The MSP is reported as saying that she would prefer to instead “commission a feasibility study into devolving marine protection and inshore fisheries powers to local authorities”.
Forbes, who is currently the Scottish Government’s finance secretary, said there is “no evidence” to demonstrate HPMAs actually achieve their aims.
The Scottish Government is currently consulting on proposals to introduce HPMAs to ensure “clean, healthy, safe, productive and diverse seas”.
But the fishing industry has expressed deep concern given that “aquaculture activity is set to be banned, with hundreds of jobs and millions of pounds of income lost”.
Forbes said the “current plans will have a disproportionate socio-economic impact on our island and coastal communities, and could impact work being done in other parts of government to reverse population decline”.
“I cannot understand why anyone in government, particularly when we are deliberately trying to stem depopulation in rural areas, thought it would be a good idea to take such a blanket approach,” she said.
Meanwhile fellow candidate Humza Yousaf told Shetland News that the process is at a very early stage.
“I think we all accept there’s more that we need to continue to do to protect our biodiversity,” he said.
“That’s got to be a priority for all of us, not just government but for everybody who lives here in Scotland. We already have protected marine areas – it comes to over 35 per cent of our seas.
“Highly protected marine areas is at a really early stage. We’re at consultation stage – we’ve not got the criteria let alone the site selection.
“So what I would certainly do as first minister, is make sure that whichever minister is leading that, and the government as a whole, really take into account the views of our fishing, coastal and island communities.
“We’re not going impose highly protected marine areas on a community without engaging with them and consulting with them.”
However he added that highly protected marine areas can play an “important role” in tackling climate change.
Scottish Fishermen’s Federation chief executive Elspeth Macdonald has welcomed Forbes’ views, saying all politicians should “recognise the complete lack of any robust ecological case” behind highly protected areas.
“It is vital that policy making is evidence-based rather than just reflective of the views of those who may be passionate about the planet but often seem to have little understanding of reality or science,” she added.

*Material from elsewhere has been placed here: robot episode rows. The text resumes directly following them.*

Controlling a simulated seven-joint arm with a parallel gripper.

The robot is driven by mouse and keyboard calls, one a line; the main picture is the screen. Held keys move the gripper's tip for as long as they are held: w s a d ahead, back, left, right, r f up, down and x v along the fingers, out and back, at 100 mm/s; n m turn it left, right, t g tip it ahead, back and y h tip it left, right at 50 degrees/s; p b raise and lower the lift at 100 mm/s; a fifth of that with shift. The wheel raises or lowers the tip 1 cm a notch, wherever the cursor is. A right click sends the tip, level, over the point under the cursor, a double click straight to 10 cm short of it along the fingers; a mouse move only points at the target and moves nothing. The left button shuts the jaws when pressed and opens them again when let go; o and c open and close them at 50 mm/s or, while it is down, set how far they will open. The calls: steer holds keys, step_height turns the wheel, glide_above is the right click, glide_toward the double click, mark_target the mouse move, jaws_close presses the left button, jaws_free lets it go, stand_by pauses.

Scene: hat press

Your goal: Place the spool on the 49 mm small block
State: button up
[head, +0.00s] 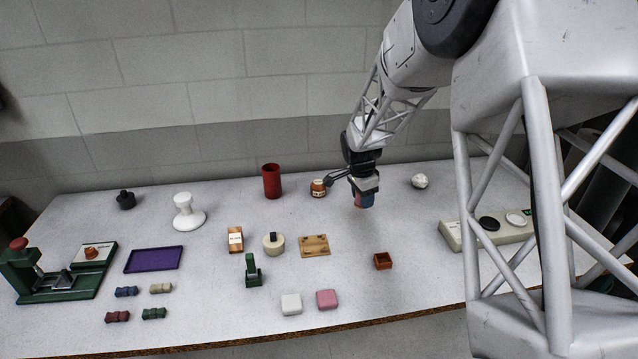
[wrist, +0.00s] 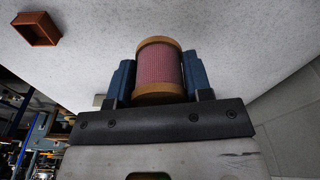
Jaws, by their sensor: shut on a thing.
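My gripper (head: 363,200) is shut on the spool (wrist: 158,72), which has pink-red thread between tan end discs. In the wrist view the spool sits between my two blue fingers. In the head view they hang above the table at the back right, and the spool is mostly hidden there. No size mark is readable, so I cannot tell which thing is the 49 mm small block. A pale round block (head: 270,248) with a dark top piece, a white block (head: 291,304) and a pink block (head: 327,299) stand left of my gripper, nearer the front.
A small open brown box (head: 382,261) stands in front of my gripper. A red cylinder (head: 271,181) and a jar (head: 318,188) stand to its left. A flat tan board (head: 314,246) lies mid-table. A green press (head: 62,275) stands far left, beside a purple tray (head: 153,259).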

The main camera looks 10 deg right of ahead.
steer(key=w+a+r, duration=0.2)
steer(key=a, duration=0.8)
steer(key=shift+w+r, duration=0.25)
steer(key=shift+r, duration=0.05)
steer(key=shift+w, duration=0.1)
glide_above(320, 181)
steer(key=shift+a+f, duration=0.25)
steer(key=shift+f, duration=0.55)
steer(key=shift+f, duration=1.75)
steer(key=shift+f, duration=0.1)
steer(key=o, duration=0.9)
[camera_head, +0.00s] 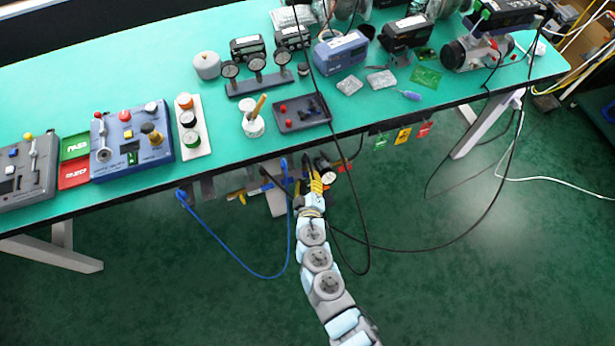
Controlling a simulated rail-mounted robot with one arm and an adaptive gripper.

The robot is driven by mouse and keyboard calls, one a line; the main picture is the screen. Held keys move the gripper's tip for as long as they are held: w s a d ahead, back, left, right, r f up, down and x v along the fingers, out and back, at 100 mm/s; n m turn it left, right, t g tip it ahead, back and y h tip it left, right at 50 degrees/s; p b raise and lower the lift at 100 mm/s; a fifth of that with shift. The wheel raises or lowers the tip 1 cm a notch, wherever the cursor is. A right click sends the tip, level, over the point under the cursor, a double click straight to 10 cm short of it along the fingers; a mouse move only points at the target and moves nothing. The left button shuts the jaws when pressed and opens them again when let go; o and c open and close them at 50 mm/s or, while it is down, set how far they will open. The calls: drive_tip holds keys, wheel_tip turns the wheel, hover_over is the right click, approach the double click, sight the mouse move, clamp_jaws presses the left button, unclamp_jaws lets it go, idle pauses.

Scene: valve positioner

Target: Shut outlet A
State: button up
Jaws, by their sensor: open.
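No label reading outlet A can be made out in this view. A black unit (503,14) with a green-tipped lever stands at the far right of the green bench, beside a metal valve-like body (470,52). Three small round gauges (257,64) stand on a dark block near the bench middle. My gripper (312,182) is open, just off the front edge of the bench below the dark tray. It is small and partly lost among cables and tools there, and I see nothing held in it.
A dark tray (301,113) and a white cup (253,124) lie near the front edge. A blue control box (131,140) and a grey one (28,172) stand at left. Black cables (360,215) and a blue cable (237,262) hang around my arm. Open bench lies at back left.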

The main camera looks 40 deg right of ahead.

Through the Bute House agreement, the power sharing deal between the Scottish Government and the Greens, Scottish ministers have committed to designate at least 10 per cent of Scotland’s seas as HPMAS by 2026.
Scottish Greens’ Highlands and Islands MSP Ariane Burgess recently spoke up in parliament in praise of “no-take zones”, where fishing is prohibited.
She referenced the no-take zone in Lamlash Bay in Arran, which was created in 2008.
“A hectare of protected no-take zone produces five times the quantity of fish of unprotected areas,” Burgess said after the parliament debate, “so HPMAs offer an opportunity to benefit both fishermen and fish, as well as providing much-needed protected habitat to enable nature to recover and thrive”.